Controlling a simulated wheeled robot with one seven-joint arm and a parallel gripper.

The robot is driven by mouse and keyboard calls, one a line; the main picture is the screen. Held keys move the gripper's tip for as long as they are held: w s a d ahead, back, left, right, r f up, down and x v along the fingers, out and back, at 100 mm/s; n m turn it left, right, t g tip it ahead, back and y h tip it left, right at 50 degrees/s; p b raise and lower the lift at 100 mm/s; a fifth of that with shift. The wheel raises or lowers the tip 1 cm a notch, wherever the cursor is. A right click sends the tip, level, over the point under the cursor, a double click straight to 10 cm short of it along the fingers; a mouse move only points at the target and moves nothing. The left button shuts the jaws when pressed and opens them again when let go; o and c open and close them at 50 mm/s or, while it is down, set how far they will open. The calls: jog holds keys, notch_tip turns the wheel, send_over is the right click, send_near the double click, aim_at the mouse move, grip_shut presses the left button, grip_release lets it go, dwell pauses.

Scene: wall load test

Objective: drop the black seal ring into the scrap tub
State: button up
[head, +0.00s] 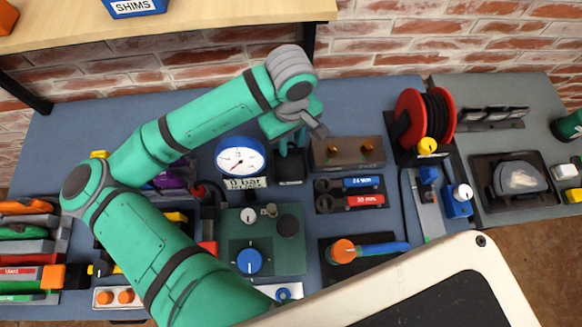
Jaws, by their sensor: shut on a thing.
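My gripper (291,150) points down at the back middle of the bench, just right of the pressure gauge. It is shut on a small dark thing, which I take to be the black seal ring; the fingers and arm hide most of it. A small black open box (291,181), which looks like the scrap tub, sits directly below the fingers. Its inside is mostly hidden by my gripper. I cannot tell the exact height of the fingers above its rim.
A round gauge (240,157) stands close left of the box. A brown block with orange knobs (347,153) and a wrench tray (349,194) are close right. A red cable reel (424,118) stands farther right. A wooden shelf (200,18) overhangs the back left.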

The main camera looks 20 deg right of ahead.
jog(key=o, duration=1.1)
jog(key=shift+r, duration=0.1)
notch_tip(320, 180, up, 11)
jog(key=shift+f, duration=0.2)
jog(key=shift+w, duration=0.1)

--------------------------------

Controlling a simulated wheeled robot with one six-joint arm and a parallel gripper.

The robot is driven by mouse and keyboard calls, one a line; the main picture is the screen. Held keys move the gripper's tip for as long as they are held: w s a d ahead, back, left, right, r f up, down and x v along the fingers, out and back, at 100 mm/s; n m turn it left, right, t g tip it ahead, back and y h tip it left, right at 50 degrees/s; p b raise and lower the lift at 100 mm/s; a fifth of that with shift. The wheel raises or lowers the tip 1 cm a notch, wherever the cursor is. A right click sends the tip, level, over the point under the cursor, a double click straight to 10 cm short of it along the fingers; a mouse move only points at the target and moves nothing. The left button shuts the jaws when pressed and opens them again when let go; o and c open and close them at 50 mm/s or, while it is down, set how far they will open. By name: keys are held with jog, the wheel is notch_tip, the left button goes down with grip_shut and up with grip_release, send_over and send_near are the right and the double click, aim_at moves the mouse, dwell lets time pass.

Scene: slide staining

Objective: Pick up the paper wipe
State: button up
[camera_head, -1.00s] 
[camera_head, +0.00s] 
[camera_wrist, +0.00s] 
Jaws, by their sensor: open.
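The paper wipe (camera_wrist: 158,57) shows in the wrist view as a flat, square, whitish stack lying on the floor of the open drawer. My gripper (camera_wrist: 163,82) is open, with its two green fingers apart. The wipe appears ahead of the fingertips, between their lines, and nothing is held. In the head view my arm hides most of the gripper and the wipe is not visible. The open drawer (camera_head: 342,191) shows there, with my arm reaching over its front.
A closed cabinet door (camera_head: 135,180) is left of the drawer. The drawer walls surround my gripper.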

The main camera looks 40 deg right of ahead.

--------------------------------

#### PROBLEM DETAILS
Pick out the lines above that hold the string "simulated" and show them.

#### EXERCISE SOLUTION
Controlling a simulated wheeled robot with one seven-joint arm and a parallel gripper.
Controlling a simulated wheeled robot with one six-joint arm and a parallel gripper.

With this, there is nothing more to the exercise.